The history of the stock market is filled with crashes [I have never seen evidence that they are more frequent today. They certainly aren't as severe or prolonged.] and old blue chip companies going bankrupt. Of course technology changes from standing under a buttonwood tree to moving indoors to using electricity to computers to HFT. The technology changes, but human nature doesn't.
I did not say crashes, I said flash crashes. The key difference being the amount of time. When a stock can go to zero in microseconds, then pop back up on the radar as if nothing happened, that is an entirely different phenomenon.
It really isn't new. People have been putting in incorrect trades from the beginning of the stock market -- market orders when limit orders should be used, misplaced decimal points, etc... The only difference is the speed, and that isn't significant. No company has zero value just because someone fat fingered the trade or the computer program did the electronic equivalent. The fact that the bid prices rise back to normal levels within minutes is evidence.
This is true. QE changes our financial system from a negative response system to a positive response system. To my knowledge this has not happened in the USA since Colonial times when the BoE used the technique to crash the Colonial economy. The distinction between the two types of systems is probably lost on most who are not engineers, physicists, and mathematicians, and certainly unknown to mostly clueless "economists". However the distinctive feature of a positive response system is that it self destructs. The math, which can be denied but never ignored, says it has to. So you are quite correct. QE won't last forever.
Death isn't forever from a Christian point of view. The authorities would have people believe that taxes are inevitable, but if you study history there have been many exceptions.
The Colonials had created fiat money called Colonial Scrip. It allowed the Colonials to avoid dealing with the BoE and allowed them to control the money supply. (At the time the global finance system was maintained by the BofE managing gold & silver and providing settlement.) Colonial scrip wasn't backed by anything but promises. When Benjamin Franklin went to England and described the practice to the finance officials and BoT, the bankers were horrified as they knew what this meant. The concept of fiat was still new at the time, but none the less they realized the underlying issues. It didn't take long before they decided to teach the colonials a lesson and thus started to flood the colonies with scrip that dramatically increased liquidity and eventually led to financial collapse of the system. There was a short economic boom followed by a dramatic period of hyperinflation which ended with people not being able to purchase anything unless they held gold & silver. It's considered the real, but not talked about, reason for the American Revolution and how a small group of people got an area as large and disparate as the 13 colonies with primitive communications, to agree turn on their own government. It's also the reason the framers were very keen to put into the Constitution the statements about gold & silver being money.
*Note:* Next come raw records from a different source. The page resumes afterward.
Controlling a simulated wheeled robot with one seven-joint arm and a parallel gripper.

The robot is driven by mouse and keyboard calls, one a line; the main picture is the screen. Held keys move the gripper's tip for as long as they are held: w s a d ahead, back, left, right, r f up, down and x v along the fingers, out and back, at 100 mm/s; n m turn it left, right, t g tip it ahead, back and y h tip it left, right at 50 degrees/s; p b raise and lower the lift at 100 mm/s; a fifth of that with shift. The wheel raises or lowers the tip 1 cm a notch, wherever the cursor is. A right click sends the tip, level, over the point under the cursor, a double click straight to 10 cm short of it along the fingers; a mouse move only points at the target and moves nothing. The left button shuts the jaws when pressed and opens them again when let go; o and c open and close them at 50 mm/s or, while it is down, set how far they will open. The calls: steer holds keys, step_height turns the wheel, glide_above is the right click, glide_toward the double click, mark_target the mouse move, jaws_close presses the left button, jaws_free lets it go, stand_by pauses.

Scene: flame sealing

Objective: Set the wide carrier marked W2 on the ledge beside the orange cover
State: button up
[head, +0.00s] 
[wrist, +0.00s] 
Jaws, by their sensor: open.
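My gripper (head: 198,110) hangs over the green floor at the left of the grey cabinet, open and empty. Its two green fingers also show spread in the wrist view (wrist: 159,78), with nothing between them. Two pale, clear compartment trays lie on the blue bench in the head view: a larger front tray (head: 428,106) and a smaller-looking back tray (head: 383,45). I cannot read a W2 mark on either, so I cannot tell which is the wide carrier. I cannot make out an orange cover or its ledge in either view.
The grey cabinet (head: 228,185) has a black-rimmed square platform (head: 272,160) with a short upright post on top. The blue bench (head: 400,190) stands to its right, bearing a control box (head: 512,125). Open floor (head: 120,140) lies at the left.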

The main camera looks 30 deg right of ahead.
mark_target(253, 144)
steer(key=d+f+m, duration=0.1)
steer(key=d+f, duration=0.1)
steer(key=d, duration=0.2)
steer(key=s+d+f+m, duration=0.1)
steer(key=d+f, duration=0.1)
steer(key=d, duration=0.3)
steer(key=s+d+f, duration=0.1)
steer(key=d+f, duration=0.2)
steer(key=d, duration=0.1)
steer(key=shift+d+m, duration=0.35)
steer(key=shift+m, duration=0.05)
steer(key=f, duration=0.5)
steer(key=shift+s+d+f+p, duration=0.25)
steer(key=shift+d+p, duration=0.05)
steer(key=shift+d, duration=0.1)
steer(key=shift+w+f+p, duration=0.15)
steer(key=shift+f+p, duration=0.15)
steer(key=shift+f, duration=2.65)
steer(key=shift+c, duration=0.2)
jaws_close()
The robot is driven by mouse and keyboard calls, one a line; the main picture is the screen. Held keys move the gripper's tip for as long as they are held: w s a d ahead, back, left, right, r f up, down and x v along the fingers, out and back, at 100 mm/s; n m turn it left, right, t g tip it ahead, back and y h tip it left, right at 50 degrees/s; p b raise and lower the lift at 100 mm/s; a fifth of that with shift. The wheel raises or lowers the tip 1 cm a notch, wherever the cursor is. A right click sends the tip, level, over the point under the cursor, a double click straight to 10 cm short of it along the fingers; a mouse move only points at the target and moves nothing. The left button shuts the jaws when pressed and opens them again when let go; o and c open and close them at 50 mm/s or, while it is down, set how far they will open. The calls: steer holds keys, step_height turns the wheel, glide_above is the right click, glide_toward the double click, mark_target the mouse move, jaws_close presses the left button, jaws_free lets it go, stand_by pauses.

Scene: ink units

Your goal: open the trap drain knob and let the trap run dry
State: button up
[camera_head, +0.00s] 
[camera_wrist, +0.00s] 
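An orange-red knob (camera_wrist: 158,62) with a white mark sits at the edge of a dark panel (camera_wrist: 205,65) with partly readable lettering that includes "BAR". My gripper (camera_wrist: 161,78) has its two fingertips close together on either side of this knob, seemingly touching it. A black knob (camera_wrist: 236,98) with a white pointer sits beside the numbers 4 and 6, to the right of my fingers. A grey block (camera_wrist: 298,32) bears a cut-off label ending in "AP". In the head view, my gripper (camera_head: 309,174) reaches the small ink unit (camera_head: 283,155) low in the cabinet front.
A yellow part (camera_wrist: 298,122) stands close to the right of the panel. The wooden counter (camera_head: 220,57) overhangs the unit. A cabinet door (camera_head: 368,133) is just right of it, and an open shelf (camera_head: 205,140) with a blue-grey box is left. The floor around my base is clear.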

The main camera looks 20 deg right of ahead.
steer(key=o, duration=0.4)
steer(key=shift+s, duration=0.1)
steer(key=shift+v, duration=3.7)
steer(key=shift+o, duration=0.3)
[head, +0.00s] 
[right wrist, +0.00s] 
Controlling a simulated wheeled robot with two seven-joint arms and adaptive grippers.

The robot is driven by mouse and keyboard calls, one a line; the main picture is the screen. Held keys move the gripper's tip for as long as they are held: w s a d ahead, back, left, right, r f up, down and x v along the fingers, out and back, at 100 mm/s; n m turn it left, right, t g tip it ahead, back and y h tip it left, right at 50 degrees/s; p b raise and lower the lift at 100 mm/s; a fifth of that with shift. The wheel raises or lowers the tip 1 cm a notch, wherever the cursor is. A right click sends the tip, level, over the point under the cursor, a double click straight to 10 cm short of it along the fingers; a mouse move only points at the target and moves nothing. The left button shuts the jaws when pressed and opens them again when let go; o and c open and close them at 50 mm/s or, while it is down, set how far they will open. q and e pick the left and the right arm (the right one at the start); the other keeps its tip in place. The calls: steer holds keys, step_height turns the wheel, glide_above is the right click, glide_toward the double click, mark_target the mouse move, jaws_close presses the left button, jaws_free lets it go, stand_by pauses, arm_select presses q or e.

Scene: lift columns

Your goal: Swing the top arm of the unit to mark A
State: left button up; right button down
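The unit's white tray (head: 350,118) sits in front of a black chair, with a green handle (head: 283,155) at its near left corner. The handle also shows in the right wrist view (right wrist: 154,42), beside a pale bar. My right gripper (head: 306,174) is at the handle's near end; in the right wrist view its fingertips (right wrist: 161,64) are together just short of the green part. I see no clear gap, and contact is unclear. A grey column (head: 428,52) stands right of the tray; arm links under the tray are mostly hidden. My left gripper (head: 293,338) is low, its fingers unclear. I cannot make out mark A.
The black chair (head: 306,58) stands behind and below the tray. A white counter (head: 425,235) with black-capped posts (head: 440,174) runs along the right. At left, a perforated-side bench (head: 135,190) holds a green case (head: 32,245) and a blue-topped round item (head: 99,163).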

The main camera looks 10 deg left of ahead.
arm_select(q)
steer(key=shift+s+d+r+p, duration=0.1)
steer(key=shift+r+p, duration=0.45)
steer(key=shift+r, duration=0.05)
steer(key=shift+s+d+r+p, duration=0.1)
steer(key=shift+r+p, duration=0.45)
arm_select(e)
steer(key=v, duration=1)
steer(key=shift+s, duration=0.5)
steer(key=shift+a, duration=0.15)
Can you provide a source for this? [If not, that's okay because I rarely keep track of my sources] Everyone knows about the inflation during the war, but I've never seen any evidence or assertion that the BOE flooded the Colonies with paper money prior to the war or that this was the cause of the conflict. The cause is generally attributed to a variety of actions preventing the colonies from governing themselves and enforcing it with troops.
^It's easy enough to look up if you really want to know. Start with the rationale of the thinking of the Constitution. I'm not really in the mood to do it for you and it's not relevant to the topic anyway.
When there can be literally millions of trades per second from a single source, that is significant IMO, because the price of a stock can go to zero faster than you can blink. You are correct in that the behavior is not new, but the impact of robot traders is something we have not dealt with until the last decade, and the amount of robot trades is increasing exponentially. It accounts for approximately 90% of all market movement today, and those of us who work with computer systems know that there is no such thing as bug free. I also agree that just because the stock goes to zero that doesn't mean the company has zero worth, but people still make and lose money off the price regardless. I would also point out that the only reason the price goes back to its norm before the flash crash is because trading is halted in every case. Otherwise if left to the market it would be obliterated for good. Since computer algorithms are doing so much of the trading, there is real time reaction to market movements that can cascade before a person ever realizes what happened or why.
Even with robo trades, that is not how the market works. There has to be 2 sides of the trade. You can submit an order to buy 1 trillion shares of GE at $1.00 , and absolutely no trade will occur. You can start a "Stock walk", placing an order at 1 cent less each 100 shares, and you will be stopped within a few cents with a couple of hundred shares or less. No way to get it down close to zero. And in case of "System shocks" such as a 9.9 quake in NYC, circuit breakers drop in at specific points to slow or halt trades.
If you think about it, this is a tremendous advantage for the individual investor since it presents profit opportunities far greater than markets of the past. Of course, trades that take a stock price to near zero are normally cancelled, but volitility is the friend of the individual investor as long someone has an idea about how to value a company. And if they can't do this, they shouldn't be investing anyway. So what is a negative to you is a godsend to me.
All history is revisionism. The winner gets to write the history books. They only write what they want you to know.